COCO format: Looks for train/_annotations.coco.json
YOLO format: Looks for data.yaml (or data.yml) and train/images/ directory

If neither format is detected, an error is raised with instructions on what's expected.

Roboflow Export

Roboflow can export datasets in both COCO and YOLO formats. When downloading from Roboflow, select the appropriate format based on your preference.

COCO Format¶

COCO (Common Objects in Context) format uses JSON files to store annotations in a structured format with images, categories, and annotations.

Directory Structure¶

dataset/
├── train/
│   ├── _annotations.coco.json
│   ├── image1.jpg
│   ├── image2.jpg
│   └── ... (other image files)
├── valid/
│   ├── _annotations.coco.json
│   ├── image1.jpg
│   ├── image2.jpg
│   └── ... (other image files)
└── test/
    ├── _annotations.coco.json
    ├── image1.jpg
    ├── image2.jpg
    └── ... (other image files)

Annotation File Structure¶

Each _annotations.coco.json file contains:

{
  "info": {
    "description": "Dataset description",
    "version": "1.0"
  },
  "licenses": [],
  "images": [
    {
      "id": 1,
      "file_name": "image1.jpg",
      "width": 640,
      "height": 480
    }
  ],
  "categories": [
    {
      "id": 1,
      "name": "cat",
      "supercategory": "animal"
    },
    {
      "id": 2,
      "name": "dog",
      "supercategory": "animal"
    }
  ],
  "annotations": [
    {
      "id": 1,
      "image_id": 1,
      "category_id": 1,
      "bbox": [
        100,
        150,
        200,
        180
      ],
      "area": 36000,
      "iscrowd": 0
    }
  ]
}

Key Fields¶

Field	Description
`images`	List of image metadata including `id`, `file_name`, `width`, `height`
`categories`	List of object categories with `id` and `name`
`annotations`	List of object annotations linking images to categories
`bbox`	Bounding box in `[x, y, width, height]` format (top-left corner)
`area`	Area of the bounding box
`iscrowd`	0 for individual objects, 1 for crowd regions

Segmentation Annotations¶

For training segmentation models, your COCO annotations must include a segmentation key with polygon coordinates:

{
  "id": 1,
  "image_id": 1,
  "category_id": 1,
  "bbox": [
    100,
    150,
    200,
    180
  ],
  "area": 36000,
  "iscrowd": 0,
  "segmentation": [
    [
      100,
      150,
      150,
      150,
      200,
      200,
      150,
      250,
      100,
      200
    ]
  ]
}

The segmentation field contains a list of polygons, where each polygon is a flat list of coordinates: [x1, y1, x2, y2, x3, y3, ...].

Keypoint Annotations¶

For training the keypoint preview model, use COCO JSON keypoint annotations. Roboflow-style COCO exports are supported when the split files are named train/_annotations.coco.json and valid/_annotations.coco.json.

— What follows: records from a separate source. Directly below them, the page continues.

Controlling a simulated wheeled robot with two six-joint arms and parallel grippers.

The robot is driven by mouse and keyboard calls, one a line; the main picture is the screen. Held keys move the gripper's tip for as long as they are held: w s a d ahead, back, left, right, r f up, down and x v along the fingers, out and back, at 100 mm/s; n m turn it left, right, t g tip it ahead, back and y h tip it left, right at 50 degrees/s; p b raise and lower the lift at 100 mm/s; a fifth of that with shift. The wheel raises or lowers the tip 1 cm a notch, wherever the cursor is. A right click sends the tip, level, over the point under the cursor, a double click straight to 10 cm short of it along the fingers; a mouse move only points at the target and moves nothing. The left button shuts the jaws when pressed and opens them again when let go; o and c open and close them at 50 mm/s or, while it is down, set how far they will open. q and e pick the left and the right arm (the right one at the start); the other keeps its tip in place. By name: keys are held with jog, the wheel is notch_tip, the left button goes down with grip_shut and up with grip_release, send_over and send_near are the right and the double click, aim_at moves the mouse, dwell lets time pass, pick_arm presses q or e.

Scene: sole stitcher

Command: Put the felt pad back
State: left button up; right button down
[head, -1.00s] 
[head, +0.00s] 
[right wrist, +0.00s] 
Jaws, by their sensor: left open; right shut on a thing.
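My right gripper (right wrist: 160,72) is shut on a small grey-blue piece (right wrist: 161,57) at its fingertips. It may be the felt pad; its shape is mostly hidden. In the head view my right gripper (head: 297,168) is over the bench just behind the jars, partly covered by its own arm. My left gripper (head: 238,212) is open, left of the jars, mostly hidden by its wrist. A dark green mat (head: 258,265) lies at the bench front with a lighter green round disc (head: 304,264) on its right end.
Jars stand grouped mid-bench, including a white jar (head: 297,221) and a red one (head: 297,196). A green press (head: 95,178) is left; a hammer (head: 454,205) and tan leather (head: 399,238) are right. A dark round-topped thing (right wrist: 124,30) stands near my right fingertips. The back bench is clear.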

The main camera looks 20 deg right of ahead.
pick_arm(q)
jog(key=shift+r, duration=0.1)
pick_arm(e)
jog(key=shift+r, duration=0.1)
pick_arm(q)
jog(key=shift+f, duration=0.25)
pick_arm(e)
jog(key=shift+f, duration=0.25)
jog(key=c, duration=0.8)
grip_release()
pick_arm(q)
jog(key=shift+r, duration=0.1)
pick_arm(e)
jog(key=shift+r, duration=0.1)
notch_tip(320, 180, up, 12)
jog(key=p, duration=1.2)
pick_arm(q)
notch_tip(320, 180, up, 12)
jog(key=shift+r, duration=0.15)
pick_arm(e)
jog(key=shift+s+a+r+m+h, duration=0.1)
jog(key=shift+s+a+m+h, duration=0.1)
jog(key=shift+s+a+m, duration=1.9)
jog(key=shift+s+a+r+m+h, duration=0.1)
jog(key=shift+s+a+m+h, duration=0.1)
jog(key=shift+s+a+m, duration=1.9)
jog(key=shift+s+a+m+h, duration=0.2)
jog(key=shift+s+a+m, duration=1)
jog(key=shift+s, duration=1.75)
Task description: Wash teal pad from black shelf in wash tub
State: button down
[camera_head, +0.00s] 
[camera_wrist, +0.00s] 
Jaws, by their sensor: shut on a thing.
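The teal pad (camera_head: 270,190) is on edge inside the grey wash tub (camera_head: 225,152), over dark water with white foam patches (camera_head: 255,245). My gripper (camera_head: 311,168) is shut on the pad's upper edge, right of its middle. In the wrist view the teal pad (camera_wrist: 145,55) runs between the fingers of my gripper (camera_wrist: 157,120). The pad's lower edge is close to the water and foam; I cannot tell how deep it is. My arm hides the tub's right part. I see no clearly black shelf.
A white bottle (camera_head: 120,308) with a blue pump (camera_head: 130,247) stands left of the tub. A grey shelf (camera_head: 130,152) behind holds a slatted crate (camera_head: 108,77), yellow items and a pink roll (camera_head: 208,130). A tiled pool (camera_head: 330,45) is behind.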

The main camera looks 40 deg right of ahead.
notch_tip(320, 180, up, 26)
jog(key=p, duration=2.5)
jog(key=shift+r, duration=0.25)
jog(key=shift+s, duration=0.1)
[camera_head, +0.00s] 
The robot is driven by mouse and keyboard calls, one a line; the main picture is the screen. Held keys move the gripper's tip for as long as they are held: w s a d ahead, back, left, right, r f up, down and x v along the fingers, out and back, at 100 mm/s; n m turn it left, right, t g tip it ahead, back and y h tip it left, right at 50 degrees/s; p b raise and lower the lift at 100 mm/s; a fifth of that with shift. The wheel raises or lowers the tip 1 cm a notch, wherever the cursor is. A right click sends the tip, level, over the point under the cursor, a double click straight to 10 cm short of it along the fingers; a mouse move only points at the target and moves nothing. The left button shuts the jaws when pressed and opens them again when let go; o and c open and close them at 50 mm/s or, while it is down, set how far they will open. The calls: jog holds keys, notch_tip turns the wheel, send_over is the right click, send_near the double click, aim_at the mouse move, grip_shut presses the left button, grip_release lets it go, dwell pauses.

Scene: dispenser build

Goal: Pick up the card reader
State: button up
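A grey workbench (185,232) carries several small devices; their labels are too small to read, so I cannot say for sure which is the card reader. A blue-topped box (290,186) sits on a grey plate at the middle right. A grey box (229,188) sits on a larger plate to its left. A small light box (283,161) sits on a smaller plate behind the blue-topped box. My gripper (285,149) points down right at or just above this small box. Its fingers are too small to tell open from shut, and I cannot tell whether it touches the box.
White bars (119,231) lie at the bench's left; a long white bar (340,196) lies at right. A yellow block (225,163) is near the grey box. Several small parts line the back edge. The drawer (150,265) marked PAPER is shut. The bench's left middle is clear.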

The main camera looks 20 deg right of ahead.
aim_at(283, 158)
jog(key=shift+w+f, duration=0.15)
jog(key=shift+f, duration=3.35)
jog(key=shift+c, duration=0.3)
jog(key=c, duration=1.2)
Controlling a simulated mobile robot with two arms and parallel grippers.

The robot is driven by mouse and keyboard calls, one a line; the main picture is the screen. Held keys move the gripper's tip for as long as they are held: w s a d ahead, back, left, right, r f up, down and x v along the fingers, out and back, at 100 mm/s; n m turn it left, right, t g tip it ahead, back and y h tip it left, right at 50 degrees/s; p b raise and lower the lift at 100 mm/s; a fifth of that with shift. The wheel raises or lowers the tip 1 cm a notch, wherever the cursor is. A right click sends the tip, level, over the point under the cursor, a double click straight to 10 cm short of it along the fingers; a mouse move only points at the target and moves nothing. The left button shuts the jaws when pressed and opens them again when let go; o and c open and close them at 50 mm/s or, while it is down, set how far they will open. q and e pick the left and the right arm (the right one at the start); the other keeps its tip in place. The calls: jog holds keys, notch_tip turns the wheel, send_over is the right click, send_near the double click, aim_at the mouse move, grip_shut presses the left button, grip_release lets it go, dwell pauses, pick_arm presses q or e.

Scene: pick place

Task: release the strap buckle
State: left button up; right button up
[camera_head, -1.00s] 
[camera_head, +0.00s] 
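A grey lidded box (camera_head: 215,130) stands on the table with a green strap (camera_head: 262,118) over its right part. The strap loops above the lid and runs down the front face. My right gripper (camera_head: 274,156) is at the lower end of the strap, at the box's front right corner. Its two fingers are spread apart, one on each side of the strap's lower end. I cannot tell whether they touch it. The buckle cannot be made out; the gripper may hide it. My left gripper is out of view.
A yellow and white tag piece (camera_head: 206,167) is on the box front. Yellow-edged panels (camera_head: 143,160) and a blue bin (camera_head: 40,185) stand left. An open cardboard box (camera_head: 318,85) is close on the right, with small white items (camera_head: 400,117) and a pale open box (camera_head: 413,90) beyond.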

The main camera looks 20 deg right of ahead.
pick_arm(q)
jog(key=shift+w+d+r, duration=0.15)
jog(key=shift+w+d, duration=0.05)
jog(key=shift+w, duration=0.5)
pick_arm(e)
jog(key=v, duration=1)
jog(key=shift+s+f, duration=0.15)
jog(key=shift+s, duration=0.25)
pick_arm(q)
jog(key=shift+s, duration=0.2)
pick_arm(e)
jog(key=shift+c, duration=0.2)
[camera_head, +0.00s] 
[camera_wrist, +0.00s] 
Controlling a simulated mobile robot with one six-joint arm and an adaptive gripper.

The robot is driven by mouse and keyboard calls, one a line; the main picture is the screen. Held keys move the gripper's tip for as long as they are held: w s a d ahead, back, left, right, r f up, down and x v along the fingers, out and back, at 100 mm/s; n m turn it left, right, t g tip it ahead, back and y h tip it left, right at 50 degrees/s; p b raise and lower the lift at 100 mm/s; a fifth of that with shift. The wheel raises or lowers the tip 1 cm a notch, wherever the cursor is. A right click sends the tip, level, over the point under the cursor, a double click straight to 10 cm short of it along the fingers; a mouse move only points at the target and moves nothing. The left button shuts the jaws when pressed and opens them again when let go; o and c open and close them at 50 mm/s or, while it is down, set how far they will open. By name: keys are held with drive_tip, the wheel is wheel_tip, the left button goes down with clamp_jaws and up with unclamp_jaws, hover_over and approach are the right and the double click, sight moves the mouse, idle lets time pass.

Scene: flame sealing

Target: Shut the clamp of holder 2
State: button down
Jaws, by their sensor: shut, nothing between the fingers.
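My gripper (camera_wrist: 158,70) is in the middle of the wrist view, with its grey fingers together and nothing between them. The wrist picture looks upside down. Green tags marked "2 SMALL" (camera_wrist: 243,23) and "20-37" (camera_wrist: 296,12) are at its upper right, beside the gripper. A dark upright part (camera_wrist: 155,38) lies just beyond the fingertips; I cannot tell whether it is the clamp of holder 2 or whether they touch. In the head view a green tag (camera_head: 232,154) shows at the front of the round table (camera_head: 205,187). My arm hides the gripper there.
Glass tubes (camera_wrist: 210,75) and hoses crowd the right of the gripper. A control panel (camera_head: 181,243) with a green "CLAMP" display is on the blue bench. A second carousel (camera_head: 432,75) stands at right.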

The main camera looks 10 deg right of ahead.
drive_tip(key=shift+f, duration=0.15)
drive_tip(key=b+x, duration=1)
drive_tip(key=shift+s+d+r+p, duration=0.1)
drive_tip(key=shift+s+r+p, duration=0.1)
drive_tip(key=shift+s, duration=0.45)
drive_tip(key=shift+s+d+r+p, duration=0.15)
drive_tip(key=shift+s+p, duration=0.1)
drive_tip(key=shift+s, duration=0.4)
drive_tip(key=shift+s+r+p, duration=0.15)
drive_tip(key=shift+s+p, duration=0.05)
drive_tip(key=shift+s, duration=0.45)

Each keypoint annotation must include a bounding box plus COCO keypoint fields:

{
  "id": 1,
  "image_id": 1,
  "category_id": 0,
  "bbox": [
    100,
    150,
    200,
    180
  ],
  "area": 36000,
  "iscrowd": 0,
  "num_keypoints": 17,
  "keypoints": [
    110,
    160,
    2,
    125,
    158,
    2
  ]
}

The category should declare the keypoint schema:

{
  "id": 0,
  "name": "person",
  "supercategory": "person",
  "keypoints": [
    "nose",
    "left_eye",
    "right_eye"
  ],
  "skeleton": []
}

The keypoints array above is shortened for readability. In a valid COCO person-keypoint annotation it contains 17 * 3 values: x, y, and visibility for each keypoint.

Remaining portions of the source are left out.